It can easily be the equal of the LG G2 in my opinion, a 2013 flagship. It would be a good idea to learn and get accustomed to all the Lumia features before you take advantage of the raw power of this camera. The video capture wasn’t that good sadly. It’s true you’re filming in Full HD, MP4 format and at a 17 Mbps bitrate, plus 30 FPS frame rate.

However, the first video for example was white-ish and washed out, but registered good exposure change. Stabilization and clarity were also good, as were the acoustics. The second clip brought us clarity, good focus and good colors, but poor stabilization. Things came apart in video 3, with serious focus loss, but once again realistic colors and decent level of detail for a 720p capture.

The fourth video was probably the poorest, with that white layer on top of the image again, poor stabilization and quality loss when zooming in.
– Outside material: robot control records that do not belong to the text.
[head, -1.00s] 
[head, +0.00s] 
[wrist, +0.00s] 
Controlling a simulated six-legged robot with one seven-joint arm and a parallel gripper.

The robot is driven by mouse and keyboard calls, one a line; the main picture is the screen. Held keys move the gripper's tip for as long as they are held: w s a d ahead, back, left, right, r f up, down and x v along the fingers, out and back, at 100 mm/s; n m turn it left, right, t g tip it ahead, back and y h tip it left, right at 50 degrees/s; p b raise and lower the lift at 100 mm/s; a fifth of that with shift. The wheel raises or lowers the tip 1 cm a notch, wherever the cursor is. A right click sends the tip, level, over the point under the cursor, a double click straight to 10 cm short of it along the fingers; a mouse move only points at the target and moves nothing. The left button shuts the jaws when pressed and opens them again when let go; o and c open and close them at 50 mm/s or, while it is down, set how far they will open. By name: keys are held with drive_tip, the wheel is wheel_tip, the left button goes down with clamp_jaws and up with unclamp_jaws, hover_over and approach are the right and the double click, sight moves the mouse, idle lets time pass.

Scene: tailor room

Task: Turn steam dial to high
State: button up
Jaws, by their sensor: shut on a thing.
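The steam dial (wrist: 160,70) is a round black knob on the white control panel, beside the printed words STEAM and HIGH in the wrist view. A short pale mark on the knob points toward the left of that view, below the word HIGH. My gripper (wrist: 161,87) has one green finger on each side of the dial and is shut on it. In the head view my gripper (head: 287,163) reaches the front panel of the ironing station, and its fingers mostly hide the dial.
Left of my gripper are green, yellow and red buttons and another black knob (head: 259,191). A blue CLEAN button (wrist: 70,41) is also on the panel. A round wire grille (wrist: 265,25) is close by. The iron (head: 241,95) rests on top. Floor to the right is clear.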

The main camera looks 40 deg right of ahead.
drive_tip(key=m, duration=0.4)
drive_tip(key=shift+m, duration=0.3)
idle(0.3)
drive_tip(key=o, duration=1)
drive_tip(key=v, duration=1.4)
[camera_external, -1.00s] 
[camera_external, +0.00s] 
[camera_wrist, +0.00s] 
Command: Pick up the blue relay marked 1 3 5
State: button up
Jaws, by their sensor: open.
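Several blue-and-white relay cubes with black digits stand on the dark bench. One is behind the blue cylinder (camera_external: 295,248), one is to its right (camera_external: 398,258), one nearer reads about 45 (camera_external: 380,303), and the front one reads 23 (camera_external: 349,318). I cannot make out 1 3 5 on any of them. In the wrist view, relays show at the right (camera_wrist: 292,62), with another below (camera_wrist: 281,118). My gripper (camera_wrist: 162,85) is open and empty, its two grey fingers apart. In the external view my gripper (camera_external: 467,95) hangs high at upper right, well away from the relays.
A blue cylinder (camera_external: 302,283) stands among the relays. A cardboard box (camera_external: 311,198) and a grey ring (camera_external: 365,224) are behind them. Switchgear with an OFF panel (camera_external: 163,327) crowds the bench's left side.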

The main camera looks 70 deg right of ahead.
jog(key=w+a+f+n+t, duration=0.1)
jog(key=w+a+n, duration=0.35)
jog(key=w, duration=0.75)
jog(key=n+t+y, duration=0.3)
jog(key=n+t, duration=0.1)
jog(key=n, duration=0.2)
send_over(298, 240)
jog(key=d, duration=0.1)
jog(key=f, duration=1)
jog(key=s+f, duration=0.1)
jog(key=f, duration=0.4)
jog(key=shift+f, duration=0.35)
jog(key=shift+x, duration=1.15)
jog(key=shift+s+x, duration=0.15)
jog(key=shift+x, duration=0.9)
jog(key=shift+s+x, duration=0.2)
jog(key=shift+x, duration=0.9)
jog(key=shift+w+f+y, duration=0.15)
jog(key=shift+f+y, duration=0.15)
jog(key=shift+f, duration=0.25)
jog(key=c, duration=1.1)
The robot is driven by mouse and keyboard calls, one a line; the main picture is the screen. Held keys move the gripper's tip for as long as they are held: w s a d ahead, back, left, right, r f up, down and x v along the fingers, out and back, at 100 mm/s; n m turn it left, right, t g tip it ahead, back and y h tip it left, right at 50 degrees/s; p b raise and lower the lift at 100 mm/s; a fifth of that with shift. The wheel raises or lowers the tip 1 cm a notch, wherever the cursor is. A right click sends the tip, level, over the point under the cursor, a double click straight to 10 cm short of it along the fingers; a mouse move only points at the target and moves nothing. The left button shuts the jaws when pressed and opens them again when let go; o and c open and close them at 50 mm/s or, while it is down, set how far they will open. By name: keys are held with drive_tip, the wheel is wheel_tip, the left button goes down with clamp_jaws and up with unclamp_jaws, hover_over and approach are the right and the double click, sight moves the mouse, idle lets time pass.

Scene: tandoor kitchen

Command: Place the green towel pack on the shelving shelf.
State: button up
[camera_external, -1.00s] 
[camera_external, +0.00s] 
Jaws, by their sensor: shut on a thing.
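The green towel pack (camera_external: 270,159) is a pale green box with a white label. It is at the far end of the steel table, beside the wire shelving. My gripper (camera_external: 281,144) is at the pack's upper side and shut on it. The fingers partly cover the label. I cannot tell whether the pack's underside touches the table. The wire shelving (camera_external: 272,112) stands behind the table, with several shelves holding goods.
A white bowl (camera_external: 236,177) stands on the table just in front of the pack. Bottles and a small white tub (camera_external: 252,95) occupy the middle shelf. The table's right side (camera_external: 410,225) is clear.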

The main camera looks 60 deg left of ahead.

In spite of the filming not being great here, it’s still better than on the very underwhelming HTC Desire 820, that I keep mentioning as a bad example for midrange camera experience. It’s not that it has problems, but it’s inferior even to its predecessor, the Desire 816.

Drawing a line here, the Lumia 640 XL offers good selfies and also an overall good back camera for a midranger. After taking the shots you can use Lumia Creative Studio to apply filters, tweak shadows and brightness, temperature, remove red eyes and much more. There’s also Lumia Moments, that allows you to extract a Living Image or still shot from a video and also add some effects.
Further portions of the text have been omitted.